-- Start of Extracted material --

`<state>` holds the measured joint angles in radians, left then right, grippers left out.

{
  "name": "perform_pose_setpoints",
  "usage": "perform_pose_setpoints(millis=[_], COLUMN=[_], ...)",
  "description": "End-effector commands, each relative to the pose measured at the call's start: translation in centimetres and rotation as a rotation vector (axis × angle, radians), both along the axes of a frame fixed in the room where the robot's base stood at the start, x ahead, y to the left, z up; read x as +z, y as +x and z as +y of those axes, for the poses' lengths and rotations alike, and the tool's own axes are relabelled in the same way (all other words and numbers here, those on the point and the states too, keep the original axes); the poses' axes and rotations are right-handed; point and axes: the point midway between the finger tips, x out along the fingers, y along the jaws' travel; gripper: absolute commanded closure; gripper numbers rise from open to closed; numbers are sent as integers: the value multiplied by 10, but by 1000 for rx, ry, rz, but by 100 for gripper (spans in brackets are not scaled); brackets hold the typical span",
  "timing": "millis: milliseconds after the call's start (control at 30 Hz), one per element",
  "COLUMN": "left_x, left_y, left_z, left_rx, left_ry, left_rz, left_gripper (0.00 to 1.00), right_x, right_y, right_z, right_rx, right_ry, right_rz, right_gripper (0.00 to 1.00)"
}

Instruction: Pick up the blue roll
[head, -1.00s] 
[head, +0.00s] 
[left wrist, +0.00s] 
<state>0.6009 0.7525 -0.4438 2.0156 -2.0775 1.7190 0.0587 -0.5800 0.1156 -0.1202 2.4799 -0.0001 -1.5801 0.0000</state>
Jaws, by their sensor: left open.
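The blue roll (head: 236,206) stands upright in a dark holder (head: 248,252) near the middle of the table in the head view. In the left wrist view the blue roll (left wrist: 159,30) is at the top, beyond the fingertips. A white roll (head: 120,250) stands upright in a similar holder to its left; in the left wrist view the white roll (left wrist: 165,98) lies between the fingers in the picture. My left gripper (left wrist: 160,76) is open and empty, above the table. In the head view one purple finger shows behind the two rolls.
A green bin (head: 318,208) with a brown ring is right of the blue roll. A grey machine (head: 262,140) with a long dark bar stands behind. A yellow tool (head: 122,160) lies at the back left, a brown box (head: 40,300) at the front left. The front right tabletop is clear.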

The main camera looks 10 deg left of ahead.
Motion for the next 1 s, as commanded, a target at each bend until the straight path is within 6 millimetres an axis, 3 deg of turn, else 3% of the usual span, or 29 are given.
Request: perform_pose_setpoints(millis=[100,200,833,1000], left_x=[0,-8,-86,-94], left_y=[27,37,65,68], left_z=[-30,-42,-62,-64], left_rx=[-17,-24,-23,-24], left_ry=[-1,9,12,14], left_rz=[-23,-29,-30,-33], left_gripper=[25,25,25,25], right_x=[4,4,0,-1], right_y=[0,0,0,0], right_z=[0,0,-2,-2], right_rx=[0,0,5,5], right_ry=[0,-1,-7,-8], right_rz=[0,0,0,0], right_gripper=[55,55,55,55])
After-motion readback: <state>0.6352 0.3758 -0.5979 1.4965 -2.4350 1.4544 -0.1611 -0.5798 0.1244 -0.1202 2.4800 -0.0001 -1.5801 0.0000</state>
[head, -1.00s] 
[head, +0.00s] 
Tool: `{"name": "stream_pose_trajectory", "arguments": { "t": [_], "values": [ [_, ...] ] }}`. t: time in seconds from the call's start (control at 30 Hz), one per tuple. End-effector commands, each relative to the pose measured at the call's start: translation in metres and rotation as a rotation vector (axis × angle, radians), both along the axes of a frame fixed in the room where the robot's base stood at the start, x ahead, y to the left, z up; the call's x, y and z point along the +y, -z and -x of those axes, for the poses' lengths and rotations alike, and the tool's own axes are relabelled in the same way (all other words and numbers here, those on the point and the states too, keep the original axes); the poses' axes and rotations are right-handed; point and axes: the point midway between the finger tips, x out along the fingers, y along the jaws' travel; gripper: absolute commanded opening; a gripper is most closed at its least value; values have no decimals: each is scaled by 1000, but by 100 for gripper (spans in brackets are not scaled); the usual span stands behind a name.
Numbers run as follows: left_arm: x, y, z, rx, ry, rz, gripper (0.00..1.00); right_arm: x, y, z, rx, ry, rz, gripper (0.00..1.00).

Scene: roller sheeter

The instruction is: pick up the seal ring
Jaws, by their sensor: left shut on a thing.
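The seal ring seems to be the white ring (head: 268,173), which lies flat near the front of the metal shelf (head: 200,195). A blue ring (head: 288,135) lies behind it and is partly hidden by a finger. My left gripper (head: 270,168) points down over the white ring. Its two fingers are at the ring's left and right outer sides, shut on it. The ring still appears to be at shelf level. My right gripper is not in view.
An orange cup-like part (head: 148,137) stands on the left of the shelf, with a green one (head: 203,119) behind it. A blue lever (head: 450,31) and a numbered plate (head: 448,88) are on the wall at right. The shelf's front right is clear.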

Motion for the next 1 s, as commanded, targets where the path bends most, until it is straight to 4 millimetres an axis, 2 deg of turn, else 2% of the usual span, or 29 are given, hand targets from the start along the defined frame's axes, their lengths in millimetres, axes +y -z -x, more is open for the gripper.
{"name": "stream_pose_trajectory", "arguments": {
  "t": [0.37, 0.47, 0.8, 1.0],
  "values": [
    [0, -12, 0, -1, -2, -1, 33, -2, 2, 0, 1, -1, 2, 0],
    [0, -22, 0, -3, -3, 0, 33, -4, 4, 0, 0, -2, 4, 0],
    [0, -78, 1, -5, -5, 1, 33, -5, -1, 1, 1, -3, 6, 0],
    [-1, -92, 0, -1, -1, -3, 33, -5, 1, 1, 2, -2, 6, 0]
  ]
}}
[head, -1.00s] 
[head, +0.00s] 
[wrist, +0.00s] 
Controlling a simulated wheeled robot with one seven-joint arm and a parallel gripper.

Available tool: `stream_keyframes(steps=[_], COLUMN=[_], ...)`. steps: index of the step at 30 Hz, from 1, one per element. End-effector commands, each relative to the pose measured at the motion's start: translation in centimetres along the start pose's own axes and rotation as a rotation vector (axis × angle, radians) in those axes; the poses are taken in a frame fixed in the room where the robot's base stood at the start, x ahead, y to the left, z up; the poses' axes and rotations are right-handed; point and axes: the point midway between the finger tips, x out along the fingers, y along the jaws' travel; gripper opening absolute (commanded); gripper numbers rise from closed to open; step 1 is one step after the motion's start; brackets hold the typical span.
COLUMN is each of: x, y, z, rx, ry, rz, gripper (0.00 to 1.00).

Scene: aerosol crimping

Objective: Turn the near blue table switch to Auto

-- End of Extracted material --

# Exercise directions
Above are the records. Print exactly, and only, the lines from the line with "[wrist, +0.00s]" to the line with "Controlling a simulated", both inclusive.

# Full output
[wrist, +0.00s] 
Controlling a simulated wheeled robot with one seven-joint arm and a parallel gripper.

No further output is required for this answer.